● **To be done**: Restate the whole listing word for word. Pictures are left out.

● **Dataset excerpt**:
__________

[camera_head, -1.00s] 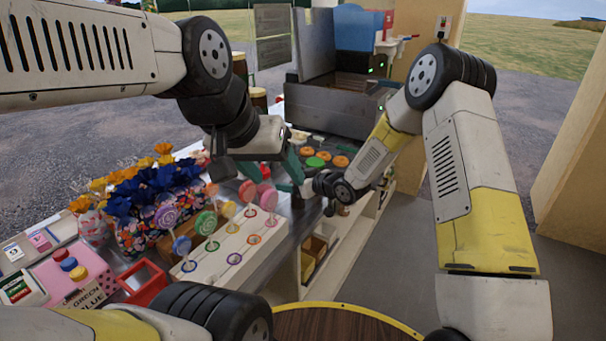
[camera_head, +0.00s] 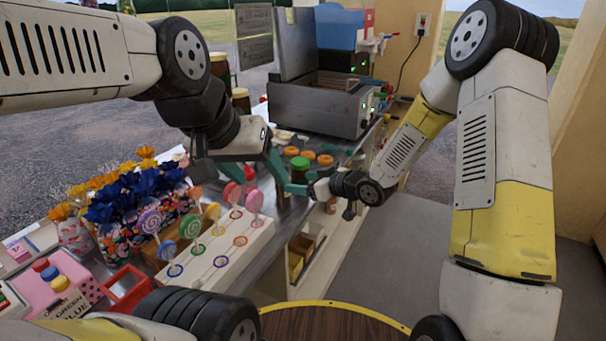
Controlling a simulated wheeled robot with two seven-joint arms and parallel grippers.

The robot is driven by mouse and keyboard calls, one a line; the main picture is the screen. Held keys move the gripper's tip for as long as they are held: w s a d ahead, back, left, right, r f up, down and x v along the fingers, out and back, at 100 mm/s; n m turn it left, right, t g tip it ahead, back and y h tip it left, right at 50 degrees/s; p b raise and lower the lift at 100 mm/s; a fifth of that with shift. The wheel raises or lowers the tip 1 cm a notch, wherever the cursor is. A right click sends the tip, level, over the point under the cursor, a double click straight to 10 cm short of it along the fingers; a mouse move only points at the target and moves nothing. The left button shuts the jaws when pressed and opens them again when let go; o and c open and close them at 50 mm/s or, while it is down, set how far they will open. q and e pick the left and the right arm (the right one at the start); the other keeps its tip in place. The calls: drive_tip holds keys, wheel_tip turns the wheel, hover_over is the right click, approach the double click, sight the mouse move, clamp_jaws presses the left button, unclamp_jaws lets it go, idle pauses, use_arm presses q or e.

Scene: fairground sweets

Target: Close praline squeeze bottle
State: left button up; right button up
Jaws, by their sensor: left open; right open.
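A small brown container with a green top (camera_head: 299,166) stands on the counter beside the doughnuts. It may be the praline squeeze bottle, but it is too small to tell, and I cannot make out whether its cap is shut. My left gripper (camera_head: 278,176), with teal fingers, is open just left of it and in front, close to the green top. My right gripper (camera_head: 322,180) is open close by on the right, low at the counter's edge. The two grippers nearly meet, and whether either touches the container cannot be seen.
Several doughnuts (camera_head: 326,159) lie behind. A grey fryer (camera_head: 323,105) stands at the back. A white lollipop stand (camera_head: 222,258), blue flowers (camera_head: 125,190) and a red holder (camera_head: 124,290) fill the counter's left. Grey floor (camera_head: 374,262) is free on the right.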

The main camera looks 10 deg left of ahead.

__________

● **Exercise answer**:
[camera_head, -1.00s] 
[camera_head, +0.00s] 
Controlling a simulated wheeled robot with two seven-joint arms and parallel grippers.

The robot is driven by mouse and keyboard calls, one a line; the main picture is the screen. Held keys move the gripper's tip for as long as they are held: w s a d ahead, back, left, right, r f up, down and x v along the fingers, out and back, at 100 mm/s; n m turn it left, right, t g tip it ahead, back and y h tip it left, right at 50 degrees/s; p b raise and lower the lift at 100 mm/s; a fifth of that with shift. The wheel raises or lowers the tip 1 cm a notch, wherever the cursor is. A right click sends the tip, level, over the point under the cursor, a double click straight to 10 cm short of it along the fingers; a mouse move only points at the target and moves nothing. The left button shuts the jaws when pressed and opens them again when let go; o and c open and close them at 50 mm/s or, while it is down, set how far they will open. q and e pick the left and the right arm (the right one at the start); the other keeps its tip in place. The calls: drive_tip holds keys, wheel_tip turns the wheel, hover_over is the right click, approach the double click, sight the mouse move, clamp_jaws presses the left button, unclamp_jaws lets it go, idle pauses, use_arm presses q or e.

Scene: fairground sweets

Target: Close praline squeeze bottle
State: left button up; right button up
Jaws, by their sensor: left open; right open.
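A small brown container with a green top (camera_head: 299,166) stands on the counter beside the doughnuts. It may be the praline squeeze bottle, but it is too small to tell, and I cannot make out whether its cap is shut. My left gripper (camera_head: 278,176), with teal fingers, is open just left of it and in front, close to the green top. My right gripper (camera_head: 322,180) is open close by on the right, low at the counter's edge. The two grippers nearly meet, and whether either touches the container cannot be seen.
Several doughnuts (camera_head: 326,159) lie behind. A grey fryer (camera_head: 323,105) stands at the back. A white lollipop stand (camera_head: 222,258), blue flowers (camera_head: 125,190) and a red holder (camera_head: 124,290) fill the counter's left. Grey floor (camera_head: 374,262) is free on the right.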

The main camera looks 10 deg left of ahead.

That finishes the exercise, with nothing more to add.